Seit sie erstmals dort war, fühlt sie sich auch dem Wüstenvolk der Berber tief verbunden. Das nomadenhafte Leben kennt sie aus ihrer Familie, die häufig umgezogen ist. „Nirgends gehörten wir dazu. Immer wieder waren da neue Orte, neue Wohnungen, neue Freunde,“ so die Wüstenreisende.
2012 führten sie der Berber Brahim und seine Brüder auf ihrer ersten Karawanentour durch die Sahara. In der Weite der Wüste erfuhr sie eine bis dahin nicht gekannte Freiheit. Zumal die Kargheit des Wüstenlebens die Befreiung von vielem einfordert, was uns so als so wichtig erscheint. Wer sich auf einen Karawanenweg begibt, lernt, sich auf das Wesentliche zu konzentrieren.
„Wer in die Wüste geht, liebt die Stille mehr als laute Unterhaltung, das einfache Leben mehr als den Konsum, das Ursprüngliche mehr als das Kultivierte“, sagt sie. „Sobald ich die Wüste sehe, entspannt sich etwas in mir und wird ganz weit. Es ist, als ob ich auf der Erde ankomme und wieder Boden unter den Füßen bekomme. Die Wüste erdet ganz phänomenal.“ Diese Erkenntnis will sie den Menschen vermitteln, die sie seit nunmehr vier Jahren auf ihren Reisen in die Wüste führt.
Die Stille der Wüste
Nirgendwo sonst ist man dem Lärm der Welt so entrückt wie in der Wüste. „Hier begegnest du dir ganz anders, da du keine Ablenkung hast. Der weite und stille Raum, die Kargheit und Reizarmut haben eine hohe Qualität“, erzählt sie.

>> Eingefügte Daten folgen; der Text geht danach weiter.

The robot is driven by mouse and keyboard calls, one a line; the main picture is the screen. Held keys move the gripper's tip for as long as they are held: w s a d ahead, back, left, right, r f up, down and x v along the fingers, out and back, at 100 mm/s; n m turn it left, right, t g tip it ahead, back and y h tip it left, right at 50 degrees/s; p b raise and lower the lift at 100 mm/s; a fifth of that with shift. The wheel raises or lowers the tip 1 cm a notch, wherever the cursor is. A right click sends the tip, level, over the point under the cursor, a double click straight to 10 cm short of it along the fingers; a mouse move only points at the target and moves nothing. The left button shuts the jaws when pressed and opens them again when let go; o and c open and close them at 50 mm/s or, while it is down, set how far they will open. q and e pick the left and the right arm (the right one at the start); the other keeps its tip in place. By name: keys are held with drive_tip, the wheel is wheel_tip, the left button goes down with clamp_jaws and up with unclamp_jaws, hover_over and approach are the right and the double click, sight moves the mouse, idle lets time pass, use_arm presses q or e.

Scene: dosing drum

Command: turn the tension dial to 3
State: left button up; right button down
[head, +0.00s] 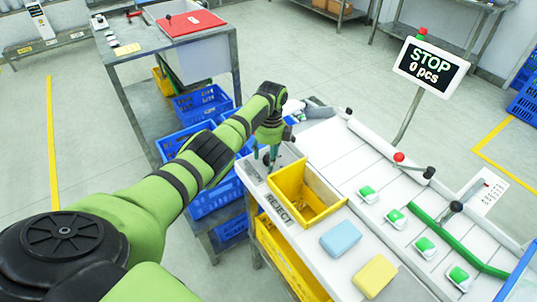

Die Stille umhüllt den Menschen und wirkt von außen nach innen. Hier entsteht Raum für Erkenntnis und Veränderung. Deshalb zog die Wüste immer schon die Wahrheits- und Weisheitssucher in ihren Bann. In ihr suchten auch die frühen christlichen Mönche, die Wüstenväter, nach Weisheit und innerem Frieden. Als Eremiten lebten sie ein asketisches Leben und fühlten sich an diesem von Menschen verlassenen Ort Gott nahe.
Isabel Viramo von Roon konnte über die Jahre beobachten, dass die Stille der Wüste bei den Menschen innere Prozesse in Gang setzt, die Heilung fördern: “Ich erlebe die Reisen in die Wüste jedes Mal als transformierende und zutiefst beglückende Erfahrung. Es fehlen die gewohnten Ablenkungen. Stattdessen erfahren wir Momente von ungewohnter Stille und Weite, so dass ganz neue Aspekte unserer selbst zum Vorschein kommen können”.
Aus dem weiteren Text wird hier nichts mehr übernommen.